Access Denied Jacqueline Roth In Sanctuary the Committee controls everything, food, healthcare, housing, information and even love. The Committee's life guides match the single residents for three-month compatibility assignments. Everyone gets ten changes to find true love or at least an acceptable partnership. There is something special about Leah Bradley. She has the unique ability to reach out and really connect with the people in her life, but if she's so special why is she facing her seventh assignment? From the moment she meets James he makes it clear he grants no one access to his life or, especially, his heart. Brooding and sad, he carries a darkness inside him that swallows another part of him every day. What's worse, he seems to want it this way. Leah slowly loses her hope and her heart. But just when James begins to see Leah the way she truly is, he's forced to ask himself one Does the Committee really have happily-ever-after in mind?
Jacqueline Roth is by passion and profession a teacher of writing, reading and literature to middle school students. A writer since childhood, she has had essays appear in niche publications and spent time as a freelance writer doing book reviews and author interviews. Fantasy is a weakness she embraces and she confesses to a fascination with Were-creatures, Arthurian legend, Greek/Roman/Celtic mythos, and Gothic literature. Both currently resides in Atlanta, GA, where she finds the human component of her family seriously outnumbered by canine and avian members.
This was an unusual little post apocalyptic book. It is set a few years after an asteroid has hit earth. A community was constructed underground before the asteroid hit and there was a lottery to determine who went to the community. People were allowed to bring spouses and children but everyone else left outside died when the asteroid hit. This underground community, called Sanctuary, is run by a Committee that controls every aspect of the residents' lives - even assigning them in matches to find life partners. At the beginning of the book the heroine, Leah, has just been rejected by her sixth match.
For the most part I really liked this book. The setting was very convincing and the details were well thought out. The romance was also paced pretty well and developed naturally through the book. Just enough details about the suspicious nature of the Committee were sprinkled in to keep you guessing as the book progressed.
James and Leah were both very likeable characters. They were very real feeling, and aside from Leah's empathy, seemed very average and easy to relate to. It was easy to imagine them and their circle of friends. I really liked that so much of the book was so realistic. I didn't particularly like one of the reveals at the end though because I thought it took away from the realism.

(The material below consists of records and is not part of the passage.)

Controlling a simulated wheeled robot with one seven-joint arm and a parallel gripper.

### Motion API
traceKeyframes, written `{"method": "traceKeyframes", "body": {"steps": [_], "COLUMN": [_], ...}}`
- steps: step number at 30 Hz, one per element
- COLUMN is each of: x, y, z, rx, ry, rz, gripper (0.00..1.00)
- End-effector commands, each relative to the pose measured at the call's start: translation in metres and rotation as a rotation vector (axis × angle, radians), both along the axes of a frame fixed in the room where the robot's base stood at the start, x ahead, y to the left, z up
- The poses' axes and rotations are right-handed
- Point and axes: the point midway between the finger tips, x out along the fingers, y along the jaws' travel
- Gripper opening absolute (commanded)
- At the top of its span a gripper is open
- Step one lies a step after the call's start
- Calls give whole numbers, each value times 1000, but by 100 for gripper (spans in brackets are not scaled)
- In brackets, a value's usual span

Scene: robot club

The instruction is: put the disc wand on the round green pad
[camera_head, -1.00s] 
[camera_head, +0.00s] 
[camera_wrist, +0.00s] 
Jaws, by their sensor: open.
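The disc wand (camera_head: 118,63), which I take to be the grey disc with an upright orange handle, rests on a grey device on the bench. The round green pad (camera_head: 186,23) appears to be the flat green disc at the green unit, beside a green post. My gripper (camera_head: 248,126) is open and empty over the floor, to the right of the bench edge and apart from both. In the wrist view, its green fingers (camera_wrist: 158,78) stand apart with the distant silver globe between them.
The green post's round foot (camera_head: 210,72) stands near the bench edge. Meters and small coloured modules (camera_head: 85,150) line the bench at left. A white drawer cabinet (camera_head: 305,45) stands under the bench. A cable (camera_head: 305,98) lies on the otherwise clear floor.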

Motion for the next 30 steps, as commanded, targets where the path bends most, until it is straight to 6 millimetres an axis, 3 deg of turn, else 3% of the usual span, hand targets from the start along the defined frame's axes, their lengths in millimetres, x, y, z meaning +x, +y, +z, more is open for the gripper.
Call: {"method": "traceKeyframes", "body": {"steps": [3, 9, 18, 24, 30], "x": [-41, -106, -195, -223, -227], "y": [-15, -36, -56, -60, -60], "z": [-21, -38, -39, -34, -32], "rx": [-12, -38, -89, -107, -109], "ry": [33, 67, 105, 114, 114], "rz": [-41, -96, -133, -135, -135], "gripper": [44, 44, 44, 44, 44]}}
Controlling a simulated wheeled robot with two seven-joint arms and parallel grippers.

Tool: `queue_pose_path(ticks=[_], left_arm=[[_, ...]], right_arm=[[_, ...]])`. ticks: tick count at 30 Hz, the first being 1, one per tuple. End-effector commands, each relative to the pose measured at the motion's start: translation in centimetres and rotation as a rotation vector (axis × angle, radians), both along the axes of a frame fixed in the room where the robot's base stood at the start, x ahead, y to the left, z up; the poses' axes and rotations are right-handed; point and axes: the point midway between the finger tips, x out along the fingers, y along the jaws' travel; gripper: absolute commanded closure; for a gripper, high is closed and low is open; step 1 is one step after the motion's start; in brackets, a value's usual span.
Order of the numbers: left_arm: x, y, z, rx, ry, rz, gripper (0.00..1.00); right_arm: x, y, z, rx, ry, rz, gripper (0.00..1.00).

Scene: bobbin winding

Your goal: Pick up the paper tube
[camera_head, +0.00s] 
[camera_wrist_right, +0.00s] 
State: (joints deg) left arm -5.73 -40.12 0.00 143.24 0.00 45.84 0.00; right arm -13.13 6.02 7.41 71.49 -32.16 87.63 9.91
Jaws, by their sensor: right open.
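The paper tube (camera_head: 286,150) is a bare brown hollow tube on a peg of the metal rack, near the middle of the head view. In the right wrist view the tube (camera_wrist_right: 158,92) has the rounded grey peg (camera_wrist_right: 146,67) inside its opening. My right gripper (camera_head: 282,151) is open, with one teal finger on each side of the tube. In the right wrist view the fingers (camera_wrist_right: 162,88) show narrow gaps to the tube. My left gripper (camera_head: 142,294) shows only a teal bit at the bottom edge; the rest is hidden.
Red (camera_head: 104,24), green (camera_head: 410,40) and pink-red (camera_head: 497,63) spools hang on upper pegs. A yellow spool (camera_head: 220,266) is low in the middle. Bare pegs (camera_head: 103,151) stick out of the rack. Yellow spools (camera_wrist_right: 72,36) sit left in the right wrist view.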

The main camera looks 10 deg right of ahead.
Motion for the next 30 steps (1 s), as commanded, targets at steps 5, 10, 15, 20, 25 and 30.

Overall, I enjoyed the book. It was definitely worth the time to read.
I read the blurb for this and was intrigued, but really wasn't expecting too much. I was so wrong! Take away the futuristic setting and the fantasy elements and this is really a simple but powerful story.
Leah is a wonderful, strong ,generally happy person. She has loyal friends and a fulfilling career. However, her deepest desire is to be loved, and to build a family. Sadly, as wonderful and special as Leah is, no man wants to keep her. She is short, and fat and while the author doesn't spend a lot of time on her face, the word homely is used to describe her. The book opens with Leah preparing for her 7th attempt at pairing. The bulk of the story is the relationship between James and Leah. How they move past old pains, resentments and fear into something neither of them ever expected.
There are some really powerful moments in this book. I was teary eyed several times. I wanted to punch James and rail at all of Leah's male friends, who so easily took what she offered while placing her firmly on the "friend/sister/mother" shelf, never really seeing how their rejection wounded her.
The one thing I think that deters this from a higher rating is that the author was never firmly in any real category. There is not enough scifi here to satisfy most of those readers, and scifi is not a genre you can just dip your toes in. There is also an unexpected dash of fantasy, which I didn't mind, but I also didn't find necessary. I enjoyed it, but I like romance/scifi/fantasy/post apocalypse books(not that I've ever read a book that was all of those before), but if the author had maybe tried to pair it down to just two, it would have flowed better and appealed to a broader crowd.
The story takes place some place where humans have to escape Earth in the future. I did not get if they left Earth its self by going underground or if they went to another planet. Only a select few were allowed to join this colony and the rest of Earth died. It is a sad story about a woman overlooked due to her looks by those who could be her mate - she is on her 7th assignment when she is sent again to someone who discounts her looks. What follows shows how to look deeply behind looks, attitude and get to know someone on a new level. He had his own trust issues with circumstances related to his past. I felt that a part of the story at the end was not necessary and took away from the emotional pull of the book affecting for me the HEA. Overall it was a good book.
I didn't particularly care for any of the characters and didn't feel the emotion between them. I'm not even sure how I made it to the end - I actually stopped reading about 10 pages from the end and just went back and finished it now, weeks later. I don't think I've ever done that before.